▶ **RECORDED DATA**
====================
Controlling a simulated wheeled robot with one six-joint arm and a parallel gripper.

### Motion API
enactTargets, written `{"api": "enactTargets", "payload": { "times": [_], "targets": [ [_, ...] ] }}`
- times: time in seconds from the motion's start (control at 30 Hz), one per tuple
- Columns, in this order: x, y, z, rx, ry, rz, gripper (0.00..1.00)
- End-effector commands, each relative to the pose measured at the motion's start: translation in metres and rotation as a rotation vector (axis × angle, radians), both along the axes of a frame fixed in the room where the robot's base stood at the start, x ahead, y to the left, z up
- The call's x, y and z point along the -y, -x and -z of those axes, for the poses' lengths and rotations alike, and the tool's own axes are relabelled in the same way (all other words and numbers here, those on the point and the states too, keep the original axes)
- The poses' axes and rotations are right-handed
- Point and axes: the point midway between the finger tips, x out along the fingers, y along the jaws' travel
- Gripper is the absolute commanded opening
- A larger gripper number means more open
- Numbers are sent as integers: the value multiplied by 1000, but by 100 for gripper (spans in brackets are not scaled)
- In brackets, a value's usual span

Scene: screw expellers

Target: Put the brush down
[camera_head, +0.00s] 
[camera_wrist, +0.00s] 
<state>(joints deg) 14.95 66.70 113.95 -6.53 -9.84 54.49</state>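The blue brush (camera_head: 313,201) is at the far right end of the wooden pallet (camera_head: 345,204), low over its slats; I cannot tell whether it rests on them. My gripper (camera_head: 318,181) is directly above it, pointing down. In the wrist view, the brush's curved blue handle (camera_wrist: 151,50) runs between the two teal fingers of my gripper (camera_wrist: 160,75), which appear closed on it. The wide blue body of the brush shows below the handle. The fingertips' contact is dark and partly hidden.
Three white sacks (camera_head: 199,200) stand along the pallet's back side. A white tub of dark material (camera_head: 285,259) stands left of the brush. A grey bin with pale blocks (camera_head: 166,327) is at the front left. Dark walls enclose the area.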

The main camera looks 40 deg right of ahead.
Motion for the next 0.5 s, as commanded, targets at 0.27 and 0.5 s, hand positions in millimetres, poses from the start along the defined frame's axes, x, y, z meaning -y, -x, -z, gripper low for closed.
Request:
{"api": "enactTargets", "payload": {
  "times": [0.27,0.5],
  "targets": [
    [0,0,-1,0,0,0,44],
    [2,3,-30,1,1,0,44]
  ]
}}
====================
▶ **WHAT YOU NEED TO DO**
Reproduce, without alteration, solely the lines beginning at the line that includes "- Gripper is the absolute commanded opening" and ending at the line that includes "[camera_wrist, +0.00s]", both lines included.

▶ **FINISHED EXERCISE**
- Gripper is the absolute commanded opening
- A larger gripper number means more open
- Numbers are sent as integers: the value multiplied by 1000, but by 100 for gripper (spans in brackets are not scaled)
- In brackets, a value's usual span

Scene: screw expellers

Target: Put the brush down
[camera_head, +0.00s] 
[camera_wrist, +0.00s] 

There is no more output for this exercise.